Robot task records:
——

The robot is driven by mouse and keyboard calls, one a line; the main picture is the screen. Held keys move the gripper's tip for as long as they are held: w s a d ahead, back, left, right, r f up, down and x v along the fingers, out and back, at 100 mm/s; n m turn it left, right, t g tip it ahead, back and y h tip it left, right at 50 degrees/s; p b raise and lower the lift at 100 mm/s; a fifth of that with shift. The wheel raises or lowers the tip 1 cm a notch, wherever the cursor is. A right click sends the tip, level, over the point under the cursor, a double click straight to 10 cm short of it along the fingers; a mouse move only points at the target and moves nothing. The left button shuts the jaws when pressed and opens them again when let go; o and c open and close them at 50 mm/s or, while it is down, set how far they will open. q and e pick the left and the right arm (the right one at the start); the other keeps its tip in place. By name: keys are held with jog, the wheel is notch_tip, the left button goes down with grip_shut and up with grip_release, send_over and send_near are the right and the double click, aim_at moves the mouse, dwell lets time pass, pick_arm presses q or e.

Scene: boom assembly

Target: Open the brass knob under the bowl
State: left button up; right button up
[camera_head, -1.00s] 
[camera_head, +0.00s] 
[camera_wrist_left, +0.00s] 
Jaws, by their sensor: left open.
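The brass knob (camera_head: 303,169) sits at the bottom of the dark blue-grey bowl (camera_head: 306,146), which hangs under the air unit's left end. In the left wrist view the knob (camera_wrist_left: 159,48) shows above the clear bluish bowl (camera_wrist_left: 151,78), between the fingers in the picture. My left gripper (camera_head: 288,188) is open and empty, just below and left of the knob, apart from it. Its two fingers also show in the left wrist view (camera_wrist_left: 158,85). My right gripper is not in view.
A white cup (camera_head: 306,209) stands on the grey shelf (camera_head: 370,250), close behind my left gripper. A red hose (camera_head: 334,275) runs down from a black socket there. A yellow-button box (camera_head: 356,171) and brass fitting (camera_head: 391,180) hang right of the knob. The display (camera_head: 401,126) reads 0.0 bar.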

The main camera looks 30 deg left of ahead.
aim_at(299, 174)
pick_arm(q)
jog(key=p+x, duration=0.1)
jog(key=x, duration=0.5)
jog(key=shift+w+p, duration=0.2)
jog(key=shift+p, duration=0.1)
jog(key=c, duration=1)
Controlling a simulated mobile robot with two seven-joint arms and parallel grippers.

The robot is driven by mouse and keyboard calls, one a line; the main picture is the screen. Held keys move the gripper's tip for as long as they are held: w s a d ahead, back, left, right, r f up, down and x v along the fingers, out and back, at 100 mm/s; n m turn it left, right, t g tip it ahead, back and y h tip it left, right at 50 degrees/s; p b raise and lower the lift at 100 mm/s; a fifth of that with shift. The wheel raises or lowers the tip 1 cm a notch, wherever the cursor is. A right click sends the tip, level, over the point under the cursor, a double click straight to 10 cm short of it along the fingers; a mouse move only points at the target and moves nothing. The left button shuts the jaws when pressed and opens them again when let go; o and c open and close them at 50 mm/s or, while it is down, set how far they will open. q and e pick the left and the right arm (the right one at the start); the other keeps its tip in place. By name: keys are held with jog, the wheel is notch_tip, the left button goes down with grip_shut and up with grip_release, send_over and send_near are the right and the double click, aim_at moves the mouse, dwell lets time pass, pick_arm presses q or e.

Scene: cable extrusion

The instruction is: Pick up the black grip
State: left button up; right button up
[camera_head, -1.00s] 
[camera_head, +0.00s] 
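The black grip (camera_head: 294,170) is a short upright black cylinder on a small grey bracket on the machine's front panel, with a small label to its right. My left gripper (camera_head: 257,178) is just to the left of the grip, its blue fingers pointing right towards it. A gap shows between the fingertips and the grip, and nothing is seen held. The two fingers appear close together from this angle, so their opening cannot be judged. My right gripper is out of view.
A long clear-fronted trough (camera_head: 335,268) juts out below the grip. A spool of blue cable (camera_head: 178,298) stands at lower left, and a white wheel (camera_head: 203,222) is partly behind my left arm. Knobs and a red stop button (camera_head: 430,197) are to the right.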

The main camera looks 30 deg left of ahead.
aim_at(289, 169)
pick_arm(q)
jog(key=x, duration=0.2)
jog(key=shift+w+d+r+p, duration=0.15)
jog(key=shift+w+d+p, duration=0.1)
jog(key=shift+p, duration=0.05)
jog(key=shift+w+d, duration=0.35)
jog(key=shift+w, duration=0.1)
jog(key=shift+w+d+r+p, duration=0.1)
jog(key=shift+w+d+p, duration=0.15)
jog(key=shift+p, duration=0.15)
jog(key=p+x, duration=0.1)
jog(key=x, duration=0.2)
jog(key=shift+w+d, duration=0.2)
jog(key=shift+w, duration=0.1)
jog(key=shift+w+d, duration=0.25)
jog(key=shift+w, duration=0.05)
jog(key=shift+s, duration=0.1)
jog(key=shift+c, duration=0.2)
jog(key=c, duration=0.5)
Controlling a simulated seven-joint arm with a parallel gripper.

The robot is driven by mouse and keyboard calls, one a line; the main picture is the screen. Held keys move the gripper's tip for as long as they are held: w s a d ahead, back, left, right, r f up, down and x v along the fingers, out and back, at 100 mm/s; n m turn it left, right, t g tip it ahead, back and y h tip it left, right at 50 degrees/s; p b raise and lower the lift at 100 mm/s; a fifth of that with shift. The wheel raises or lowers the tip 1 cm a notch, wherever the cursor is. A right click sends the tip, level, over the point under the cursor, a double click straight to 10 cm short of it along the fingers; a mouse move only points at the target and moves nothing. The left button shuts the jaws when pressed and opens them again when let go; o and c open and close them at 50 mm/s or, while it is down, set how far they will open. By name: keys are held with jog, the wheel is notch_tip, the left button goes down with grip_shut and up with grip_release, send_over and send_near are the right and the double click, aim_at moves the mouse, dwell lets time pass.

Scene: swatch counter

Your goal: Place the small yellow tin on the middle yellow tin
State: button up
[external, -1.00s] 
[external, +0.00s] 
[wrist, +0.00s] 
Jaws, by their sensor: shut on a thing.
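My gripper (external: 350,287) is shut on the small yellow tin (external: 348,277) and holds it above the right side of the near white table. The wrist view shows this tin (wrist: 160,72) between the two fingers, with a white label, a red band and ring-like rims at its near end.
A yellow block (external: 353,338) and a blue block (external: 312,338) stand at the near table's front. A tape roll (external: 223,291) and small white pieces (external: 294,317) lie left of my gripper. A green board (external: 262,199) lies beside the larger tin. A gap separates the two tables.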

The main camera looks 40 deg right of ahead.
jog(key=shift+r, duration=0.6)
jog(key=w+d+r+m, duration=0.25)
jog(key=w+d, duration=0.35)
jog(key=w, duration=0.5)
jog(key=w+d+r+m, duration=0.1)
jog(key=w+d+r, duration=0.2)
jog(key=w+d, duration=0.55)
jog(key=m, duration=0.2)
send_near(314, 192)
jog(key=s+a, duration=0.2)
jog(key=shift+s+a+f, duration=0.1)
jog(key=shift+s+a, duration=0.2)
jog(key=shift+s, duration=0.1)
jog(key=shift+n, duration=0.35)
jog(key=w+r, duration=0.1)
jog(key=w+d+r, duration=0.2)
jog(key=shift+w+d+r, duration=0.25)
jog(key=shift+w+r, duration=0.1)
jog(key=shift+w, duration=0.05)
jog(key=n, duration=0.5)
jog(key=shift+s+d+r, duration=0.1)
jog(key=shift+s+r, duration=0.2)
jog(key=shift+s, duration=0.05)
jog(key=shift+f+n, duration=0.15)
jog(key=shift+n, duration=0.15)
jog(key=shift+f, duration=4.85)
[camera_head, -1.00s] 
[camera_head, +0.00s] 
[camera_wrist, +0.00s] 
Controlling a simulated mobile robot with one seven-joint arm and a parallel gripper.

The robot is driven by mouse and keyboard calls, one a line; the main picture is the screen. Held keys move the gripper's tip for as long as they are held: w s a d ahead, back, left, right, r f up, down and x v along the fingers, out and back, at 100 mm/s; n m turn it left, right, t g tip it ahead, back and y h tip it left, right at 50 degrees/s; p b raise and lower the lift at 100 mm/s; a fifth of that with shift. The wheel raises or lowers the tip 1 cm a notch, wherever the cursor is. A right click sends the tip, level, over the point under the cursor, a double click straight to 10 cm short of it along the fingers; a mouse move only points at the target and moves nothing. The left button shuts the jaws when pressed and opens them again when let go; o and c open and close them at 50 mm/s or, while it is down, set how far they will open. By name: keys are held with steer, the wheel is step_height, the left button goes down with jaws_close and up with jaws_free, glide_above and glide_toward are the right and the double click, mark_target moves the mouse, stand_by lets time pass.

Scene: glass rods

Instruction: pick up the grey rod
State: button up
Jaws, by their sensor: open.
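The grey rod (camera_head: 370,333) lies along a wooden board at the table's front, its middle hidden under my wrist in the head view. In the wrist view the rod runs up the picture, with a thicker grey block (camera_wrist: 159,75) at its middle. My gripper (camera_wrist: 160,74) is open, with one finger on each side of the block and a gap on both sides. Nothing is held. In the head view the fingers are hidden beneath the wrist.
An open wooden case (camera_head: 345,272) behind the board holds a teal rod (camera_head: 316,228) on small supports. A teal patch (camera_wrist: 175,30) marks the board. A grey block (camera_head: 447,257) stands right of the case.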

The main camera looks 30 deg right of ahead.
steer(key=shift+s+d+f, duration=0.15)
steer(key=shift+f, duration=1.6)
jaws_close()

——

For the listing above, identify each line bearing "mobile".

Controlling a simulated mobile robot with two seven-joint arms and parallel grippers.
Controlling a simulated mobile robot with one seven-joint arm and a parallel gripper.

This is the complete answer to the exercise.